Un reportage de l’émission d’investigation péruvienne Panorama démontre notamment comment la fabrication des têtes allongées de ces momies a été réalisée à l’aide de crânes de camélidés, comme le lama. L’œuf présent à l’intérieur d’une momie s’est avéré être une simple pierre.
“Ce ne sont pas des extraterrestres, ce ne sont pas des aliens”, a ajouté Flavio Estrada à la suite de l’enquête qui a duré trois mois. Le ministère de la Culture péruvien a, de son côté, évoqué l’audition de M. Maussan devant le Congrès mexicain et qualifié “d’escroquerie” l’histoire de l’origine extraterrestre supposée des momies de Nazca.
Les crânes déformés de la civilisation Paracas
Peter Eeckhout est professeur d’archéologie à l’ULB. Pour celui qui mène des fouilles archéologiques depuis 30 ans au Pérou, notamment sur le site de Pachacamac, cette histoire de momies aliens, “c’est un peu une sorte de serpent de mer de la pseudo archéologie”.
L’archéologue belge explique qu’il y a beaucoup de “fantasmes” par rapport aux momies, et particulièrement par rapport aux momies péruviennes dont certaines d’entre elles sont particulièrement bien conservées.
Il évoque aussi des similitudes entre la représentation que des humains peuvent se faire des extraterrestres, comme dans le célèbre film “ET”, et la forme allongée des crânes de certains individus de la société précolombienne de Paracas. “Dans cette société du premier millénaire avant notre ère sur la côte du Pérou, il y avait ces déformations crâniennes.
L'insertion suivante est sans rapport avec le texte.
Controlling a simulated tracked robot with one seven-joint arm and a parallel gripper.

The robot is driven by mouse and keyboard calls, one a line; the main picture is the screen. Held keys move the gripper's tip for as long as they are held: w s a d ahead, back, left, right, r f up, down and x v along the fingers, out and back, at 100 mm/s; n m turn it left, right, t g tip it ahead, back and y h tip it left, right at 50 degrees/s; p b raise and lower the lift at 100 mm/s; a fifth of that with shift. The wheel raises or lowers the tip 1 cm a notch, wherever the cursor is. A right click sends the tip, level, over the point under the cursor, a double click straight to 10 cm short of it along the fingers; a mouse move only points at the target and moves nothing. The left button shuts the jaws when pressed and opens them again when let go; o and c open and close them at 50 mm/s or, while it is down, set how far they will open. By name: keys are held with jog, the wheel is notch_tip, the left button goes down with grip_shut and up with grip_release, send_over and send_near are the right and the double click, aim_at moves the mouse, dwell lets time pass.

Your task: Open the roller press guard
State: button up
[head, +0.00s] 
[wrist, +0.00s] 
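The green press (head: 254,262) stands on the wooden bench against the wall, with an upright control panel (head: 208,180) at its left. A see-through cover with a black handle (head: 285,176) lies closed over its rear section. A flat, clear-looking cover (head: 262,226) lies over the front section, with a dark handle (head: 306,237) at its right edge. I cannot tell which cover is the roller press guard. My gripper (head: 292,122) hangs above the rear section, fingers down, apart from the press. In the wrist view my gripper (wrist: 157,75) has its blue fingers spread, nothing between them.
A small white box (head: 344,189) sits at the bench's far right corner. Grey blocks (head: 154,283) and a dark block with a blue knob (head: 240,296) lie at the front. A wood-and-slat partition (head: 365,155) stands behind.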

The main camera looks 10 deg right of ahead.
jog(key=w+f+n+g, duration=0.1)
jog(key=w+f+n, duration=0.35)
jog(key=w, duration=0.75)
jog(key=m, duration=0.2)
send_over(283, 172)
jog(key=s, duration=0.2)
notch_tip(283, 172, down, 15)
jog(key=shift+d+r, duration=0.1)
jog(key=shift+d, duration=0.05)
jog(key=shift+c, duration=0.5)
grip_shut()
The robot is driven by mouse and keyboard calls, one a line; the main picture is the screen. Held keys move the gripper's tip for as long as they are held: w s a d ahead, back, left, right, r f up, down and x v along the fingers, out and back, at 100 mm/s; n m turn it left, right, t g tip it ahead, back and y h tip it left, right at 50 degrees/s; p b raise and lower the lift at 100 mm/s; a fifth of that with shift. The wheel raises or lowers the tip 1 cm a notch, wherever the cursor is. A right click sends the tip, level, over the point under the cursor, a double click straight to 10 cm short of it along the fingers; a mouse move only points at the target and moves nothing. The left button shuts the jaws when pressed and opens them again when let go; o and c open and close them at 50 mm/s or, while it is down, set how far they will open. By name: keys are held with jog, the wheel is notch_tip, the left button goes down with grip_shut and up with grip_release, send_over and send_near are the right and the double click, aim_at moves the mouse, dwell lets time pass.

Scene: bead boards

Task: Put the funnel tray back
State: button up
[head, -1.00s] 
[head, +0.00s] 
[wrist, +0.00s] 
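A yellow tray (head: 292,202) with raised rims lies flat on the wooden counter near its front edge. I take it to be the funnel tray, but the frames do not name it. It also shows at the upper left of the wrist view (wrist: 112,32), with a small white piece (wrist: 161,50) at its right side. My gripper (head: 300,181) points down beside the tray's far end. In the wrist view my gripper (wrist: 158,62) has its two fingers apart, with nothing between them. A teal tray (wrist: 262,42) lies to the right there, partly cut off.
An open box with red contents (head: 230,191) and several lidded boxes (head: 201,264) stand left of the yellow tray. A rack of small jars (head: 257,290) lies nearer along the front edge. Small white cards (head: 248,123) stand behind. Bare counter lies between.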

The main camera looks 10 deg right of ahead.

Il y en a chez d’autres populations, mais celles là sont particulièrement spectaculaires”, indique l’archéologue.
Les crânes déformés découverts au début du XXe siècle dans des tombes à Paracas au Pérou doivent leur forme à des bandages crâniens. Le rituel consistait à appliquer un bandage de manière à remodeler le crâne du nourrisson tant que ses os du crâne sont encore flexibles.
Mais ces ossements de crânes déformés n’est pas le seul élément qui suscite autant l’intérêt des amateurs d’extraterrestres.
Les lignes de Nazca, avant les “momies” du même nom
Pour Peter Eeckhout, il y a également un lien entre ces “momies extraterrestres de Nazca”, du nom d’une région du sud du Pérou, et les géoglyphes tracés par une autre civilisation précolombienne qui s’est développée de 200 avant JC à 600 après JC.
“Nazca, c’est aussi les lignes de Nazca, qui sont des vestiges archéologiques dont tant la réalisation que la fonction, c’est à dire l’usage par les populations anciennes, ont été démontrés par la science depuis assez longtemps, mais dans lesquels d’aucuns préfèrent voir toutes ces histoires d’extraterrestres, etc.”, explique le professeur de l’ULB.
En effet, les géoglyphes de Nazca appelés aussi “lignes de Nazca”, sont de grandes figures tracées sur le sol et visibles dans le désert. Ces lignes représentent souvent des animaux stylisés, mais il s’agit aussi parfois de simples lignes longues de plusieurs kilomètres. Si ces tracés avaient vraisemblablement un rôle rituel, certaines interprétations non scientifiques suggèrent que les figures de Nazca sont soit une piste d’atterrissage pour des vaisseaux spatiaux extraterrestres, soit un message réalisé par la population locale à leur attention.
La théorie des momies aliens de Nazca ne repose sur aucun élément scientifique
Au-delà des explications sur les origines potentielles et l’intérêt suscité par les “momies de Nazca”, Peter Eeckhout qualifie la présentation de ces “momies aliens” devant le Congrès mexicain de “pure escroquerie” et qualifie le procédé de “manipulation”.
“C’est malheureusement une technique qui est régulièrement employée par les faussaires, ceux qui trafiquent les antiquités et qui veulent faire croire que tel objet faux est en réalité authentique. C’est à dire qu’ils vont prendre une base ou des parties qui sont produits du pillage et authentique et sans réel intérêt. Et à partir de ça, ils vont refaire un objet. Et donc quand on mènera des analyses physico chimiques pour déterminer si l’objet est ancien, il apparaîtra ancien, alors qu’en fait, c’est une fabrication”, explique l’archéologue.
Comme les autres scientifiques qui ont eu accès à des éléments matériels à ce jour, il estime qu’il n’y a aucun élément à ce stade permettant de croire à une présence extra-terrestre an Amérique latine à l’ère précolombienne au travers de ces poupées manipulées.